PROBLEM STATEMENT:
Repeat word for word the lines from the one holding "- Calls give" through the end, both ends included, and leave out every picture.

GIVEN DATA:
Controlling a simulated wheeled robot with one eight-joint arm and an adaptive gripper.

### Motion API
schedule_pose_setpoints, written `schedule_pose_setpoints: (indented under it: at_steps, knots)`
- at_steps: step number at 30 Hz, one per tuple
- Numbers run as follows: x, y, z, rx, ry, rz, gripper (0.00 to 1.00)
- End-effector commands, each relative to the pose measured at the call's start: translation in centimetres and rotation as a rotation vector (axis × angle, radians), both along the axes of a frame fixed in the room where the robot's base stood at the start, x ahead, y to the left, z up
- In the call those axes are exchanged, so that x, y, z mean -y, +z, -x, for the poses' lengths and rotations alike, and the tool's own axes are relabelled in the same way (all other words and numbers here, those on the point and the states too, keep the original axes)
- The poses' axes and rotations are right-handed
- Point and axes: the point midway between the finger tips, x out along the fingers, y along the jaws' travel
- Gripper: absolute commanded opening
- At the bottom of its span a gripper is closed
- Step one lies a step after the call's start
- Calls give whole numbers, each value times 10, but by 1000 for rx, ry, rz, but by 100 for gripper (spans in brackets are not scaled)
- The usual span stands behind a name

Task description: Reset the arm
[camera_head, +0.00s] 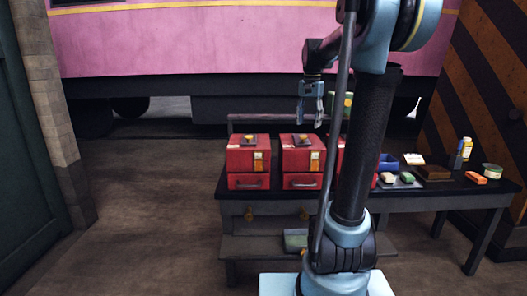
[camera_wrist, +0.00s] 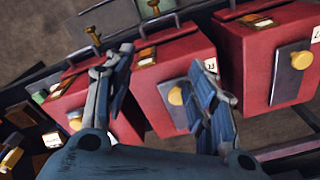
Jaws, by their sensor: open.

WRITTEN SOLUTION:
- Calls give whole numbers, each value times 10, but by 1000 for rx, ry, rz, but by 100 for gripper (spans in brackets are not scaled)
- The usual span stands behind a name

Task description: Reset the arm
[camera_head, +0.00s] 
[camera_wrist, +0.00s] 
Jaws, by their sensor: open.

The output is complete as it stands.